In 1855 the case of United States v. Shackleford, 18 How. 588, 15 L. ed. 495, came before the court. It arose on a certificate of difference of opinion between the judges holding the circuit court of the United States for the district of Kentucky. The question was whether the defendant, who was indicted for a misdemeanor, was entitled to any peremptory challenges, and, as the judges were divided in opinion, they certified the question of difference to this court. Mr. Justice Nelson, in delivering the opinion of the court, stated that the power conferred upon [202 U.S. 150, 162] the Federal courts under the act of 1840, supra, enabled those courts to adopt rules and regulations for conforming the designation and impaneling of jurors to the laws and usages in force at the time in that state, and that by virtue of that act the courts were enabled to adopt those laws and usages in respect to challenges of jurors, whether peremptorily or for cause, and in cases both civil and criminal, with the exception therein stated. It was further held that, as the act of 1790 (1 Stat. at L. 119, chap. 9) gave persons indicted for treason a certain number of peremptory challenges, etc., that act expressly recognized the right of peremptory challenge, and the right should be regarded as excepted out of the power of the courts to regulate the subject by rule or order under the aforesaid act of 1840. Mr. Justice Nelson further observed as to the common law that it 'gave to the King a qualified right of challenge in these cases, which had the effect to set aside the juror till the panel was gone through with, without assigning cause, and if there was not a full jury without the person so challenged, then the cause must be assigned or the juror would be sworn.' Continuing, he said:
In the case before us the laws or usages of the state permitted this qualified right of challenge by the government. No case in this court has been cited, nor have we found one, that decides the question now before us. Those which we have referred to, whether of this court or the circuit courts of the United States, were, at any rate, decided before the passage of the act of Congress of 1865 (13 Stat. at L. 500, chap. 86), amended in some particulars by the act of 1872 (17 Stat. at L. 282, chap. 333). These statutes gave peremptory challenges to the government, and the ques- [202 U.S. 150, 163] tion now presented is whether, after Congress has dealt with the subject of such challenges, the former qualified right of challenge on the part of the government still exists in those states where such practice obtains, and the practice has been adopted by a rule of court in the courts of the United States. Section 800 of the Revised statutes of the United States (U. S. Comp. Stat. 1901, p. 623) in substance reproduces the act of 1840 above referred to, so that the subject must be considered with reference to that section as well as the statute which gives challenges to the government.

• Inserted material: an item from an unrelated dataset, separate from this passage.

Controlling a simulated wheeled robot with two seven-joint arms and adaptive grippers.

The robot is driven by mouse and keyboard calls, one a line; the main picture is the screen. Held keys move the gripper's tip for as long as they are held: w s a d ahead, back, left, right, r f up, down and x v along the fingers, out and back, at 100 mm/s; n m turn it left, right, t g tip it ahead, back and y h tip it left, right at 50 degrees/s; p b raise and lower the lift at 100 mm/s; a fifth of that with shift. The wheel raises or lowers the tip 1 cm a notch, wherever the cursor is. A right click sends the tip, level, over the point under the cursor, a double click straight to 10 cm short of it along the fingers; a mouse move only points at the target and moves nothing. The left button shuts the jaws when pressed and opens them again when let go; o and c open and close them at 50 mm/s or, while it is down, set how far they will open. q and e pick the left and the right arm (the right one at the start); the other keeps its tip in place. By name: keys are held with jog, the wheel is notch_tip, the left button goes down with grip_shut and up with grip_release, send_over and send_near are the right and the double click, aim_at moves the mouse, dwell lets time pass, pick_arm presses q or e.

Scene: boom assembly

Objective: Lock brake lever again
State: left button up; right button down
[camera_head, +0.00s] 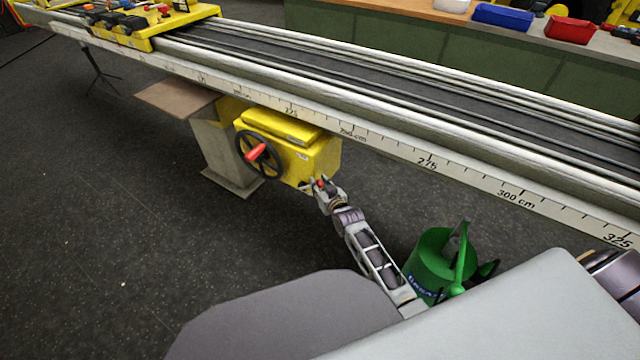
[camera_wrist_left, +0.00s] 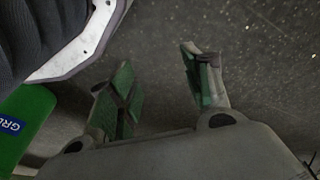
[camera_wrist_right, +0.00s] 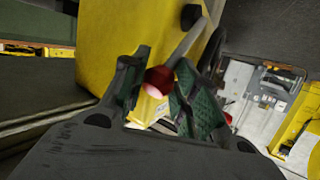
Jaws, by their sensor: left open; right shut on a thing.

The question arose in United States v. Butler, 1 Hughes, 457-467, Fed. Cas. No. 14-700, The trial was held before Chief Justice Waite and Judge Bond in the United States circuit court for the district of South Carolina in April, 1877. Upon the impaneling of the jury a juror was called and was examined on his voir dire, and was then told by the counsel for the government to stand aside. The defense objected, and insisted that the prosecution must either exercise the right of challenge or waive it entirely and at once. The court held that this rule was in force when the government had no right of peremptory challenge, but as the right of peremptory challenge had been given to the prosecution, it should be given the same right with the defense and should exercise the right at once or not at all.
This decision of the Federal circuit court is the only one brought to our attention that has been decided since the passage of the acts of Congress, giving the right of peremptory challenge to the government. It was by virtue of the act of 1840, already mentioned (Rev. Stat. 800), that the Federal courts have been enabled to adopt the laws and usages of the state in respect to the challenging of jurors, whether peremptorily or for cause. United States v. Shackleford, supra.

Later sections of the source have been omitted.